** begin DATASET EXTRACT **

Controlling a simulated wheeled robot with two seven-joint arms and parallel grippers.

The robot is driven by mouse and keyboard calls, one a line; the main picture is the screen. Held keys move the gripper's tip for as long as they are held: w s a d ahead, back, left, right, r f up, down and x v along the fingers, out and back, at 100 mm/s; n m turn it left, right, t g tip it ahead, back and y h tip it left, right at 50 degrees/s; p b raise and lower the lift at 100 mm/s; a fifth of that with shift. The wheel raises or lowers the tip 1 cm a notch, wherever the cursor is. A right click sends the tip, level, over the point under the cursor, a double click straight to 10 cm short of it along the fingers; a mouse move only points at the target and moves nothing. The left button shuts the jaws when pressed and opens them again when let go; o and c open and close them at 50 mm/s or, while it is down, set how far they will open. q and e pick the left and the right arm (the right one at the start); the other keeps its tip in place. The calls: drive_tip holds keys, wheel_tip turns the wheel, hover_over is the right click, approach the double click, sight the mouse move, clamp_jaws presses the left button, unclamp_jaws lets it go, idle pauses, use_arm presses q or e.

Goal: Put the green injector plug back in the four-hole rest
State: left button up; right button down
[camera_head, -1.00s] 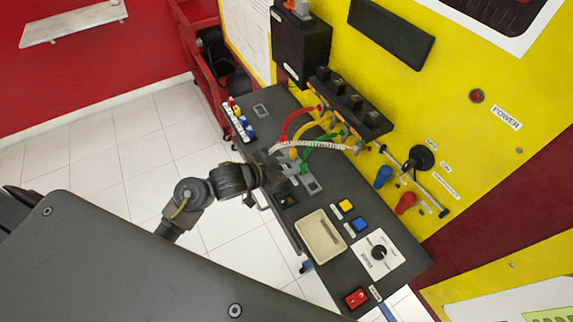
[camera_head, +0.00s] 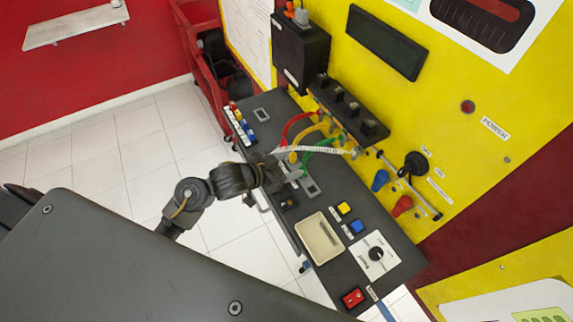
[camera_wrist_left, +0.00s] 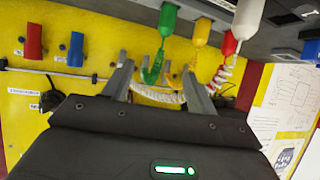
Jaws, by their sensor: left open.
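The green injector plug (camera_wrist_left: 168,18) stands beyond my left fingers in the left wrist view, which looks upside down. Its lower end runs out of that picture, so I cannot tell whether it is seated. Its green cable (camera_head: 322,144) arches toward the yellow panel in the head view. My left gripper (camera_wrist_left: 158,76) is open, its two fingers apart, with the green cable showing in the gap behind them. In the head view, my left gripper (camera_head: 285,168) is over the bench among the cables. The four-hole rest cannot be made out clearly. My right gripper is not in view.
A yellow plug (camera_wrist_left: 202,31), a red plug (camera_wrist_left: 230,45) and a white plug (camera_wrist_left: 247,18) stand close beside the green one. A beige tray (camera_head: 303,235), buttons and a dial (camera_head: 376,253) are on the bench (camera_head: 285,215). The yellow panel (camera_head: 450,80) rises behind.

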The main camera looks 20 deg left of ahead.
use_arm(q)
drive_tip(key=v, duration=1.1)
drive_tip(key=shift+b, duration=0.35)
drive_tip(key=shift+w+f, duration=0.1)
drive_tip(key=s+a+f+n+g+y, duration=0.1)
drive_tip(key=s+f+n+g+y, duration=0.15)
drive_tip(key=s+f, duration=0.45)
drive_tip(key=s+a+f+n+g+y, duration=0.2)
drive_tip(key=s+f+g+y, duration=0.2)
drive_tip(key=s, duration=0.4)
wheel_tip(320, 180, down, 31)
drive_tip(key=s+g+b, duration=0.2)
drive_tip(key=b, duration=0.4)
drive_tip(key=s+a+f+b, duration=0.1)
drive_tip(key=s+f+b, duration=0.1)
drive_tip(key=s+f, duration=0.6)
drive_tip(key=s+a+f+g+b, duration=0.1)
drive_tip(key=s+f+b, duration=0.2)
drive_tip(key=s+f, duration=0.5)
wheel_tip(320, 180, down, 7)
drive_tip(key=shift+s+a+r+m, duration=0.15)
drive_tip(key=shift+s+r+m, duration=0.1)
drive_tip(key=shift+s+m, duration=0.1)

** end DATASET EXTRACT **

▸ TASK PROMPT
The pictures should not be reproduced; quote all of the other material exactly.

▸ SOLUTION BELOW
Controlling a simulated wheeled robot with two seven-joint arms and parallel grippers.

The robot is driven by mouse and keyboard calls, one a line; the main picture is the screen. Held keys move the gripper's tip for as long as they are held: w s a d ahead, back, left, right, r f up, down and x v along the fingers, out and back, at 100 mm/s; n m turn it left, right, t g tip it ahead, back and y h tip it left, right at 50 degrees/s; p b raise and lower the lift at 100 mm/s; a fifth of that with shift. The wheel raises or lowers the tip 1 cm a notch, wherever the cursor is. A right click sends the tip, level, over the point under the cursor, a double click straight to 10 cm short of it along the fingers; a mouse move only points at the target and moves nothing. The left button shuts the jaws when pressed and opens them again when let go; o and c open and close them at 50 mm/s or, while it is down, set how far they will open. q and e pick the left and the right arm (the right one at the start); the other keeps its tip in place. The calls: drive_tip holds keys, wheel_tip turns the wheel, hover_over is the right click, approach the double click, sight the mouse move, clamp_jaws presses the left button, unclamp_jaws lets it go, idle pauses, use_arm presses q or e.

Goal: Put the green injector plug back in the four-hole rest
State: left button up; right button down
[camera_head, -1.00s] 
[camera_head, +0.00s] 
[camera_wrist_left, +0.00s] 
Jaws, by their sensor: left open.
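The green injector plug (camera_wrist_left: 168,18) stands beyond my left fingers in the left wrist view, which looks upside down. Its lower end runs out of that picture, so I cannot tell whether it is seated. Its green cable (camera_head: 322,144) arches toward the yellow panel in the head view. My left gripper (camera_wrist_left: 158,76) is open, its two fingers apart, with the green cable showing in the gap behind them. In the head view, my left gripper (camera_head: 285,168) is over the bench among the cables. The four-hole rest cannot be made out clearly. My right gripper is not in view.
A yellow plug (camera_wrist_left: 202,31), a red plug (camera_wrist_left: 230,45) and a white plug (camera_wrist_left: 247,18) stand close beside the green one. A beige tray (camera_head: 303,235), buttons and a dial (camera_head: 376,253) are on the bench (camera_head: 285,215). The yellow panel (camera_head: 450,80) rises behind.

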The main camera looks 20 deg left of ahead.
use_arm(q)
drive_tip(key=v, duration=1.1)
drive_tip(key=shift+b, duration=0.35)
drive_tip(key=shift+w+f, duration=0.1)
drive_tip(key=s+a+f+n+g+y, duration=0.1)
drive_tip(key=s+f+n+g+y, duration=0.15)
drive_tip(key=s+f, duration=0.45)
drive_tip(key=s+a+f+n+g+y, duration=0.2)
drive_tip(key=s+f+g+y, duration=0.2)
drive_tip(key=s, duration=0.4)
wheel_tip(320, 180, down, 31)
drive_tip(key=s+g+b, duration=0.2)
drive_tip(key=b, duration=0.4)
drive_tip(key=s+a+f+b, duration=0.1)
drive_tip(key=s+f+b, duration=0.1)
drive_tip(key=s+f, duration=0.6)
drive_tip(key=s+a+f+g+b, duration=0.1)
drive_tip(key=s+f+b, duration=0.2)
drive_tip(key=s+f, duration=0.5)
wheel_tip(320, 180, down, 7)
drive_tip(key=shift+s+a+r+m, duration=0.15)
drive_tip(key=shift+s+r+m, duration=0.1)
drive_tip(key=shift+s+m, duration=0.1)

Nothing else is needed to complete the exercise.